I'm not the OP, but I am the 12:30 PP who has a muti-generational Sunday dinner at my mother-in-law's house every week. I'm surprised you find this so shocking. We leave at 5:30, we are home by 9:15, maybe later if conversation was particularly interesting. Why is it "obvious" that one's kids must be young in order to do this? What do older kids have going on on Sunday evenings that can't be done another time? Not sports, surely? They have all weekend to get their homework done.

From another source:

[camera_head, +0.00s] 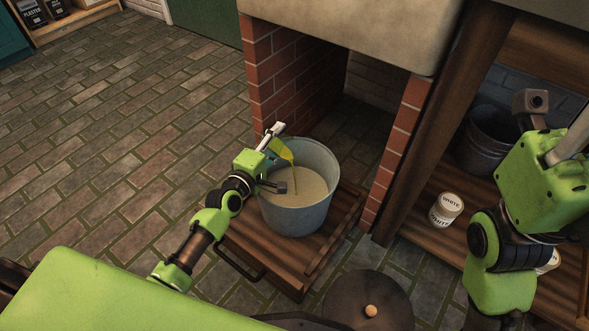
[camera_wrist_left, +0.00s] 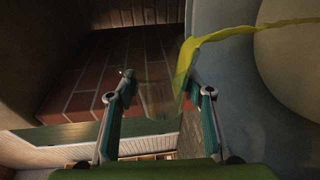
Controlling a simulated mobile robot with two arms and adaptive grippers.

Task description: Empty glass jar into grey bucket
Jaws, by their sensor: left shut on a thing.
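My left gripper (camera_head: 275,160) is shut on the glass jar (camera_wrist_left: 158,98), which is see-through between the fingers in the left wrist view. The jar is tilted over the grey bucket (camera_head: 300,222). Yellow liquid (camera_head: 281,150) comes from its mouth and falls in a thin stream into the bucket; the stream (camera_wrist_left: 215,36) also shows in the left wrist view. The bucket stands upright and holds a pale, creamy liquid (camera_head: 305,190). My right gripper (camera_head: 550,118) is at the right edge, partly cut off, and its jaws are unclear.
The bucket stands on a low wooden platform (camera_head: 250,241) with a dark handle. Brick pillars (camera_head: 400,140) flank the recess behind it. A white-labelled tin (camera_head: 446,208) and a dark bucket (camera_head: 485,140) stand on the right shelf. A round dark lid (camera_head: 345,303) lies in front. The left floor is clear.

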So yeah, my kids are young -- they are 6 and 3. The first grader plans his homework schedule so it is finished before we leave. I imagine Sunday dinners getting easier, not harder, as the years pass. The kids won't be as picky with their foods, table manners will improve, no need to keep them entertained with toys while the adults converse, won't feel as guilty about getting them in bed late. Really, it is just a nice, relaxing time with family. A way to recharge for the week ahead. If others have a chance to make this a tradition, I strongly encourage it. I dearly love my mother-in-law. It is through years of dinners that I have become so close to her. Same with the rest of my husband's family.
Anonymous
Are you Italian, pp?
Anonymous
My in-laws live locally and do weekly Sunday dinners. We attend about once per month. Might increase that once we have a baby.
Anonymous
Hell no.
Anonymous
Anonymous wrote:Is this something that is just totally "old school"? To me it seems normal to still have Sunday dinner with my parents, siblings, their spouses and now the kids we are having. Its just something we do. Of course things come up and sometimes not everyone can make it, but at least 80% of the time its all of us. Especially during football season. We enjoy the time together, its something we were used to from the generation prior even.

But I've met some people lately who have made odd faces when I tell them about my weekend plans- met with lots of probing questions. I don't know what answers they are looking for, some kind of hidden meaning behind it all? - we have to eat, we like each other, 2 birds with one stone.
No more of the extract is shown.